In 2009, a year after Steve Jobs had opened Apple’s App Store, Samo and Iza Login – Slovenian high school sweethearts – decided to get into the app business. They launched Outfit7 with $250,000 in savings. Their early efforts “bombed”, says Adam Satariano in Bloomberg Businessweek.
But after six months they came up with Talking Tom Cat – in which an animated cat repeats whatever is spoken into an iPhone’s microphone. It was a hit. Titles in the franchise have hit first place in the App Store in more than 100 countries. Outfit7 now earns more than $100m a year via advertising and in-game purchases.
Early last year, the Logins decided to cash out and hired investment bank Goldman Sachs to find a buyer. Rather than a big game studio or even a media company, they were approached by a Chinese chemical maker, Zheijang Jinke Peroxide. The group matched the asking price of $1bn and let the team maintain its autonomy, and the Logins walked away from the deal with $600m.

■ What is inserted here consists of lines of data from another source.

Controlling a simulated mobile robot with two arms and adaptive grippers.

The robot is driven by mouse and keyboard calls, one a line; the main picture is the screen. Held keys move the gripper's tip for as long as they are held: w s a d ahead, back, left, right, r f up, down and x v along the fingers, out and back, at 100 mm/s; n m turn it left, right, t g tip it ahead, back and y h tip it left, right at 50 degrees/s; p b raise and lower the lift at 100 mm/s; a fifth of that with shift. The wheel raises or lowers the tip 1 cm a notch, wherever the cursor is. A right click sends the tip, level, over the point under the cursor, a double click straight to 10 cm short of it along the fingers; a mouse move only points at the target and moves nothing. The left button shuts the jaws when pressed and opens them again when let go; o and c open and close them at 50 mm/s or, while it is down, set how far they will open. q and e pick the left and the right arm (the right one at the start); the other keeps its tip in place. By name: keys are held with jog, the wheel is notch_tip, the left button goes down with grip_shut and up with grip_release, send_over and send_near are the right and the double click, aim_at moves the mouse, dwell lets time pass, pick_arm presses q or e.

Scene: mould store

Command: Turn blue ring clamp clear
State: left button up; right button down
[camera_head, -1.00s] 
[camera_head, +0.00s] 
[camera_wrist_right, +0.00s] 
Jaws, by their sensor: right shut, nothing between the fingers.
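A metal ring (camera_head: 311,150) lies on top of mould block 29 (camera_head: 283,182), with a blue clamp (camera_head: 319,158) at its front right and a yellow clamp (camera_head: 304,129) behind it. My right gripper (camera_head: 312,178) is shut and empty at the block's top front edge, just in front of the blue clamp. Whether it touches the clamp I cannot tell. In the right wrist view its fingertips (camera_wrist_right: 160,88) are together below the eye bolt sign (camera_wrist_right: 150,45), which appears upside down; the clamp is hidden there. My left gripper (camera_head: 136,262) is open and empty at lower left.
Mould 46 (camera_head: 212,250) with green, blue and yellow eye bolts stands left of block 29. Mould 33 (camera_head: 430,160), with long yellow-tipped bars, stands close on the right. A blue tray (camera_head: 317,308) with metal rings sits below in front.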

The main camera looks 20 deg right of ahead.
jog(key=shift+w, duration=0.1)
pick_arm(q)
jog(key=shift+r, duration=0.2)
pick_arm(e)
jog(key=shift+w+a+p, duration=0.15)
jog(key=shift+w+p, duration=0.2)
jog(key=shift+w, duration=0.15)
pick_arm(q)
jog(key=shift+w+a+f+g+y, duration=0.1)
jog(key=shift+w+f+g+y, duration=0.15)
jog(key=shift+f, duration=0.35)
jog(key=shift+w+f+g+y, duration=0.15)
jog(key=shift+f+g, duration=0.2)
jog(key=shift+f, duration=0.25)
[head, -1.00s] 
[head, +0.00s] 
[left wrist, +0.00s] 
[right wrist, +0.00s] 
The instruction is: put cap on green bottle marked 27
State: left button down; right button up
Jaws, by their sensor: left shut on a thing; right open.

It sounds strange, but it’s far from the only such “oddball pairing” between Chinese industrial interests and Western entertainment firms, says Satariano. A maker of construction materials bought Framestore, the company behind the special effects in the Harry Potter films, and a Chinese poultry processor acquired game developers Digital Extremes and Splash Damage.
It’s all down to “quirks in the Chinese stockmarket”. Chinese industrial companies trade at very high earnings multiples. By adding on games studios or similar firms with higher profit margins than the main business, they boost earnings and thus their share prices too. So they can afford to pay “bafflingly high” prices. It can’t last – the process is opaque and regulators are cracking down on “acquisitions outside a buyer’s core business”. But the Logins “have little to worry about”. With the proceeds, the vegan couple have achieved their dream of setting up a food-sustainability foundation.